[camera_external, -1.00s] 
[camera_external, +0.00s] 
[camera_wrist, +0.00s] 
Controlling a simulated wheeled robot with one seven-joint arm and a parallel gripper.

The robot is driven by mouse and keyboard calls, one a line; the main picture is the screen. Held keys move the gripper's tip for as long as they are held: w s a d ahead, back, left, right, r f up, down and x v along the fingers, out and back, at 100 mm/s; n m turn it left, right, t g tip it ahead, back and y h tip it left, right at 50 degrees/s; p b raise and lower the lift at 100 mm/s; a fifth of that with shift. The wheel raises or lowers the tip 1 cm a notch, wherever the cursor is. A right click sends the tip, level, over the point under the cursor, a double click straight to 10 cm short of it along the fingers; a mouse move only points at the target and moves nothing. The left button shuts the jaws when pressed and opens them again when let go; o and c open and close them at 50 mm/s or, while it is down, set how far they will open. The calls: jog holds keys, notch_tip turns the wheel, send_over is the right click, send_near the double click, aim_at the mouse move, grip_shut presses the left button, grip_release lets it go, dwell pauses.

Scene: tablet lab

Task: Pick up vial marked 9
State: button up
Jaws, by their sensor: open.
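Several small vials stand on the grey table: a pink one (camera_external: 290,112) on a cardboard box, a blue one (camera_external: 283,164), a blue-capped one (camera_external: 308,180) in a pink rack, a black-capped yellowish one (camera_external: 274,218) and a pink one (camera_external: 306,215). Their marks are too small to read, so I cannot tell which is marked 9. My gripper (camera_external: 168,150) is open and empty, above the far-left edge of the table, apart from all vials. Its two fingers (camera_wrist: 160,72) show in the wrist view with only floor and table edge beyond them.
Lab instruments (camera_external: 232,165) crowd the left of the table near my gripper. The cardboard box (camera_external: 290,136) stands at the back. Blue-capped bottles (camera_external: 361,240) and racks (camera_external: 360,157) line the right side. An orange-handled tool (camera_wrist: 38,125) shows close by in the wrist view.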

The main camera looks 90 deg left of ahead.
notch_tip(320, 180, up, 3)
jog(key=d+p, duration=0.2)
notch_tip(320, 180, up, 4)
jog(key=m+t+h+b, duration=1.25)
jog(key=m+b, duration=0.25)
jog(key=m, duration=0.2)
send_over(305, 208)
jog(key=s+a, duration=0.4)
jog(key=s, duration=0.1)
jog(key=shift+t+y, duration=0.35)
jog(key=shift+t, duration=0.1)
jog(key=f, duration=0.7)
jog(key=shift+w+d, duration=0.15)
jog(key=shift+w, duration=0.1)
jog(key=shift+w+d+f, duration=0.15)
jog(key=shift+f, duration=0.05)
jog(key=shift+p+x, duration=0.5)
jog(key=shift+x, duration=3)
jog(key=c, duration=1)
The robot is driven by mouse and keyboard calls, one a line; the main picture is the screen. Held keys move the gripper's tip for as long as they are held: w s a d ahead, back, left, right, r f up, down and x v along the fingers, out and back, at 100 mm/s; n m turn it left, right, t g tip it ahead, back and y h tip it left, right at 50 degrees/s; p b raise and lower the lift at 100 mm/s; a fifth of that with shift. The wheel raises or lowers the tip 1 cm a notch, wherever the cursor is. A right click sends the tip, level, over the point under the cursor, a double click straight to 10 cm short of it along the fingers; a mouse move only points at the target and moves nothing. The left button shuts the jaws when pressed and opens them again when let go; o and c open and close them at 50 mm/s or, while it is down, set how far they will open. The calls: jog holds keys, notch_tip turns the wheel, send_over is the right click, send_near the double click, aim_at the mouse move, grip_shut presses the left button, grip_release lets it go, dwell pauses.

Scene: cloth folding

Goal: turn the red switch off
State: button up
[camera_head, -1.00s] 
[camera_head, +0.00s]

• • •

What you need to do:
Write out all the records above again, exactly as they stand.

Completed task:
[camera_external, -1.00s] 
[camera_external, +0.00s] 
[camera_wrist, +0.00s] 
Controlling a simulated wheeled robot with one seven-joint arm and a parallel gripper.

The robot is driven by mouse and keyboard calls, one a line; the main picture is the screen. Held keys move the gripper's tip for as long as they are held: w s a d ahead, back, left, right, r f up, down and x v along the fingers, out and back, at 100 mm/s; n m turn it left, right, t g tip it ahead, back and y h tip it left, right at 50 degrees/s; p b raise and lower the lift at 100 mm/s; a fifth of that with shift. The wheel raises or lowers the tip 1 cm a notch, wherever the cursor is. A right click sends the tip, level, over the point under the cursor, a double click straight to 10 cm short of it along the fingers; a mouse move only points at the target and moves nothing. The left button shuts the jaws when pressed and opens them again when let go; o and c open and close them at 50 mm/s or, while it is down, set how far they will open. The calls: jog holds keys, notch_tip turns the wheel, send_over is the right click, send_near the double click, aim_at the mouse move, grip_shut presses the left button, grip_release lets it go, dwell pauses.

Scene: tablet lab

Task: Pick up vial marked 9
State: button up
Jaws, by their sensor: open.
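Several small vials stand on the grey table: a pink one (camera_external: 290,112) on a cardboard box, a blue one (camera_external: 283,164), a blue-capped one (camera_external: 308,180) in a pink rack, a black-capped yellowish one (camera_external: 274,218) and a pink one (camera_external: 306,215). Their marks are too small to read, so I cannot tell which is marked 9. My gripper (camera_external: 168,150) is open and empty, above the far-left edge of the table, apart from all vials. Its two fingers (camera_wrist: 160,72) show in the wrist view with only floor and table edge beyond them.
Lab instruments (camera_external: 232,165) crowd the left of the table near my gripper. The cardboard box (camera_external: 290,136) stands at the back. Blue-capped bottles (camera_external: 361,240) and racks (camera_external: 360,157) line the right side. An orange-handled tool (camera_wrist: 38,125) shows close by in the wrist view.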

The main camera looks 90 deg left of ahead.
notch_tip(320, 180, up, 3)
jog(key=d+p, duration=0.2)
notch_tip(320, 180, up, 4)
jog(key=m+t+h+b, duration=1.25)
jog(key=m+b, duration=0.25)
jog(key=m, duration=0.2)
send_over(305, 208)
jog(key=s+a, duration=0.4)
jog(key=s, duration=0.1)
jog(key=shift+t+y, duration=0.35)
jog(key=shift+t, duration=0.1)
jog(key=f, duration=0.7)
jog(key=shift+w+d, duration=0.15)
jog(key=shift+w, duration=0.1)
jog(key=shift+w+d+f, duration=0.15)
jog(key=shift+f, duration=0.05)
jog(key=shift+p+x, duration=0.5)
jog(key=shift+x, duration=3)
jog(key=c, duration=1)
The robot is driven by mouse and keyboard calls, one a line; the main picture is the screen. Held keys move the gripper's tip for as long as they are held: w s a d ahead, back, left, right, r f up, down and x v along the fingers, out and back, at 100 mm/s; n m turn it left, right, t g tip it ahead, back and y h tip it left, right at 50 degrees/s; p b raise and lower the lift at 100 mm/s; a fifth of that with shift. The wheel raises or lowers the tip 1 cm a notch, wherever the cursor is. A right click sends the tip, level, over the point under the cursor, a double click straight to 10 cm short of it along the fingers; a mouse move only points at the target and moves nothing. The left button shuts the jaws when pressed and opens them again when let go; o and c open and close them at 50 mm/s or, while it is down, set how far they will open. The calls: jog holds keys, notch_tip turns the wheel, send_over is the right click, send_near the double click, aim_at the mouse move, grip_shut presses the left button, grip_release lets it go, dwell pauses.

Scene: cloth folding

Goal: turn the red switch off
State: button up
[camera_head, -1.00s] 
[camera_head, +0.00s]

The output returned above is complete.